◆ SHORT EXERCISE
Work out how many lines contain "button". Reply with the count alone.

◆ DATA
┏━━
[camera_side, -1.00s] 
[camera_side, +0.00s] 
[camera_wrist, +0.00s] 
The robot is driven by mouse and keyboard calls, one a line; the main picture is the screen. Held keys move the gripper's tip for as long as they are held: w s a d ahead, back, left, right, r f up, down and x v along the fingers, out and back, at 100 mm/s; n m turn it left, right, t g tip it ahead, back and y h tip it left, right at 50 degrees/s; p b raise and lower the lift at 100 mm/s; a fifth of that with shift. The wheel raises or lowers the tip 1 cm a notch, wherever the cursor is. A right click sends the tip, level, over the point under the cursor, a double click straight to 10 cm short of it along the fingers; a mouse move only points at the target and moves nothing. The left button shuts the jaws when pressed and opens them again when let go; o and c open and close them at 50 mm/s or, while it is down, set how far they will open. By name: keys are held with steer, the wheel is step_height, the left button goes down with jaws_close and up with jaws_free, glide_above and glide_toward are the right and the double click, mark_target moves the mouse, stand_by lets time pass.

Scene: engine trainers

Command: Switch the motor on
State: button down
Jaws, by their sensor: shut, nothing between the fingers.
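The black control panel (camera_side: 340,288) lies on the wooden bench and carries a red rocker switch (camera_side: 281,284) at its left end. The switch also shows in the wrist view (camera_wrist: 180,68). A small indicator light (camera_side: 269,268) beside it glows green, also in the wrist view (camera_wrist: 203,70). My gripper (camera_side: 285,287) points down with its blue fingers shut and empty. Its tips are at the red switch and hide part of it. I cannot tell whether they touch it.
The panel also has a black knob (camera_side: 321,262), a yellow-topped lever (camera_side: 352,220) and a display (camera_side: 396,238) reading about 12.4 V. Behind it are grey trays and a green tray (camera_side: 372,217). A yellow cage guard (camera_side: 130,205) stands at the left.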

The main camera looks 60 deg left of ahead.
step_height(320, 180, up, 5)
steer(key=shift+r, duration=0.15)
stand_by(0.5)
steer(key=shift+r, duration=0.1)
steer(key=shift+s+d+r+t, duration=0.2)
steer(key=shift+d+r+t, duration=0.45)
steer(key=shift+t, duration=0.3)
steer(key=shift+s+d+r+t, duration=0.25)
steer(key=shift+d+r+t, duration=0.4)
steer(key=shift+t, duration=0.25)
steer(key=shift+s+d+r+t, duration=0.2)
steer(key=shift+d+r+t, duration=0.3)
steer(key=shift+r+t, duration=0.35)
┗━━
◆ COMPLETED TASK
2